Here're github repositories for my fork of flameshot and the OCR and translation server which is written causually in Rust.
For Linux users who also use Google Photos already, you may not realize this but the Google Photos web app accepts paste from system clipboard via Ctrl+V in the browser. Thus, my workflow if I want to save a screenshot for later is to call up flameshot in rectangular selection mode (I bind it to the PrtScn key), select my screenshot area, Ctrl+C to copy it to clipboard, navigate to GPhotos web app via address bar / bookmark bar shortcut, and Ctrl+V to upload there.
The nice thing about this is that GPhotos recognizes it as a screenshot (so I can find it on my phone later, too, for example). And, GPhotos also automatically indexes any text within the screenshot, so free text search can often find it, too.

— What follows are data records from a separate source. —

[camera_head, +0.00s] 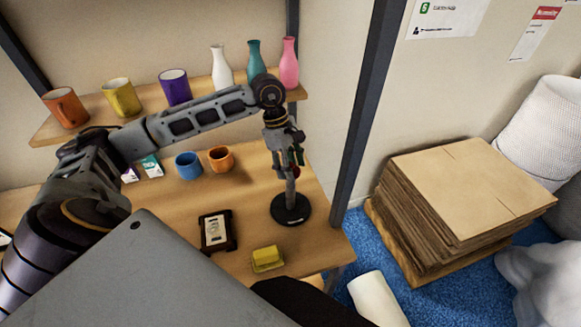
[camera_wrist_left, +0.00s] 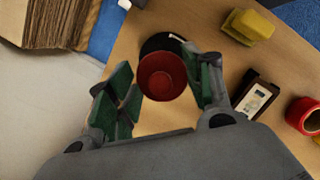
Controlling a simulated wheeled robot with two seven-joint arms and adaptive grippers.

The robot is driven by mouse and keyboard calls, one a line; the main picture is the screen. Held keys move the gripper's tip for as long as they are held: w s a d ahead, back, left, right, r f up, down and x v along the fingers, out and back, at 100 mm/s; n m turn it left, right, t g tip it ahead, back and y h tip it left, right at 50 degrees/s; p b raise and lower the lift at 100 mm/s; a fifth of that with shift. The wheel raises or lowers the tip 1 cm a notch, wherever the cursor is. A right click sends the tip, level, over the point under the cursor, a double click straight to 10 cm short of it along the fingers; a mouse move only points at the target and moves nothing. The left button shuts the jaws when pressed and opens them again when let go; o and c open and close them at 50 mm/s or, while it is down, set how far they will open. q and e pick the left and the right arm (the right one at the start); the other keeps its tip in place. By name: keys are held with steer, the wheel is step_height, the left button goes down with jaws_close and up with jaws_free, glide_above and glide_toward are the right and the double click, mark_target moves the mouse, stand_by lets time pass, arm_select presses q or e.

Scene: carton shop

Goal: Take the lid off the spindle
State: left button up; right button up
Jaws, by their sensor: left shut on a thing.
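My left gripper (camera_head: 286,152) points down over the spindle (camera_head: 291,208), which has a round black base and a thin grey post on the wooden table. In the left wrist view, the round red lid (camera_wrist_left: 161,77) sits between the green finger pads of my left gripper (camera_wrist_left: 160,85). The gripper is shut on the lid. The lid covers much of the black base below it in that view. In the head view the fingers hide most of the lid, and I cannot tell whether it still touches the post. My right gripper is not in view.
A dark-framed card (camera_head: 216,231) and a yellow butter dish (camera_head: 267,258) lie left of and in front of the base. Blue (camera_head: 188,166) and orange (camera_head: 221,159) mugs stand behind. The shelf (camera_head: 110,124) above holds mugs and vases. A dark upright (camera_head: 365,115) stands right.

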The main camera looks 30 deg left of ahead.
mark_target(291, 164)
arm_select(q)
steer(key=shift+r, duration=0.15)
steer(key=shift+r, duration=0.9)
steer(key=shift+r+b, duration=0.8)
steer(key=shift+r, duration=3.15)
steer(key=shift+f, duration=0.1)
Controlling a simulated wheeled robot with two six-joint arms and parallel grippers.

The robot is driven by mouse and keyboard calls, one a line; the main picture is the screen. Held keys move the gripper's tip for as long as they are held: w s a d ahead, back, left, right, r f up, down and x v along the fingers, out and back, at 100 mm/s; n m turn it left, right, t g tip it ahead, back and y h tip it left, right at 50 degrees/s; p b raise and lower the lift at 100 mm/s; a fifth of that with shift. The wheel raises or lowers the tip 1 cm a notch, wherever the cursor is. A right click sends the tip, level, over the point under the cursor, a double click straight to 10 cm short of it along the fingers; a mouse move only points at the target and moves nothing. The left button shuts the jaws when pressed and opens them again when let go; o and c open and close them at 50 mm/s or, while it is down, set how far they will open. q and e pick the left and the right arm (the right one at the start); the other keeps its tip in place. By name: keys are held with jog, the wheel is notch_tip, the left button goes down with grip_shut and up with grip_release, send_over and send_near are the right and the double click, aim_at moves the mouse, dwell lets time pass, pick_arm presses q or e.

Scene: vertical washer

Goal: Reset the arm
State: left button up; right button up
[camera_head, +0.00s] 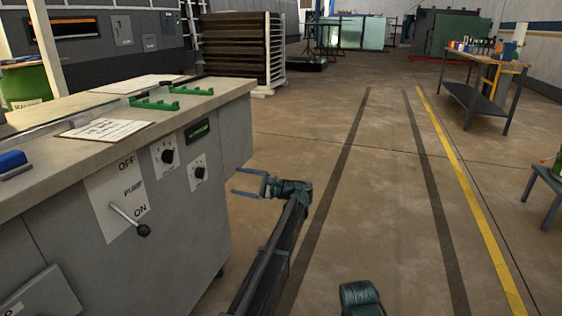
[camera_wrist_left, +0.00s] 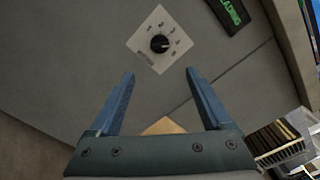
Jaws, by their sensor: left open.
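My left gripper (camera_head: 250,183) is open and empty to the right of the grey machine (camera_head: 60,250), its fingers pointing toward the machine's side. In the left wrist view its two blue fingers (camera_wrist_left: 158,90) are spread apart, with a black knob (camera_wrist_left: 160,43) on a white dial plate beyond them. I see no contact between the fingers and the knob. The machine also carries a pump lever (camera_head: 142,229) with OFF and ON marks, its knob end beside ON. A dark rounded part of mine (camera_head: 360,298) shows at the bottom edge; my right gripper is not visible.
Green brackets (camera_head: 155,103) and a paper sheet (camera_head: 105,130) lie on the machine top. A workbench (camera_head: 480,90) with small items stands at the right, a small table (camera_head: 546,185) nearer. The striped floor between is clear.

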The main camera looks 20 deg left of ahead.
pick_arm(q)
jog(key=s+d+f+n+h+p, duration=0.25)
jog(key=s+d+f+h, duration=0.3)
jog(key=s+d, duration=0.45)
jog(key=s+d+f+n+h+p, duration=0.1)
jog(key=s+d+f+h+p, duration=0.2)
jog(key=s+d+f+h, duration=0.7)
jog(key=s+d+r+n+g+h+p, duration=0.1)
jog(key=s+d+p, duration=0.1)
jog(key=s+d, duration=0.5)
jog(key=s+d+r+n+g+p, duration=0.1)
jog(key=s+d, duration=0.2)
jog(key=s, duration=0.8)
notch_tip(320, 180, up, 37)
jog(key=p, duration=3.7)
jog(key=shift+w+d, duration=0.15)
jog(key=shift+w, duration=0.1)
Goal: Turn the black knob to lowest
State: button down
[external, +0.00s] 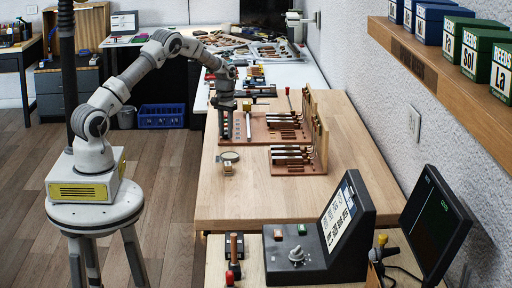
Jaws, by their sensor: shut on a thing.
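My gripper (226,132) points down at the left edge of the piano action assembly (275,136) on the wooden bench. It is shut on a small dark part at the assembly's left edge, which looks like the black knob. The fingers cover most of the part, and it is too small here to make out its shape, any pointer or its setting. The assembly has a reddish-brown base, several rods and an upright wooden panel at its right.
A red-topped lever (289,92) stands right of my gripper. A console (322,236) with a grey knob is in front. The bench front (240,200) is clear.

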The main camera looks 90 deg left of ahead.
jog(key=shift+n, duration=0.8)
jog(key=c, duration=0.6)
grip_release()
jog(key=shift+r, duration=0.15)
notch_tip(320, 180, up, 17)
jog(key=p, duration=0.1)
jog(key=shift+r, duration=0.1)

If I need the screenshot as a file for some other purpose, I'll navigate to it in GPhotos and use Shift+D to download it.
I can also use GPhotos to privately share the screenshot with someone via their email address, or get a tokenized link for it.
Just sharing this tip because I notice a lot of people hunt around for cloud storage for desktop screenshots. But Google Photos works pretty well for this purpose already, if you use the paste-to-upload trick!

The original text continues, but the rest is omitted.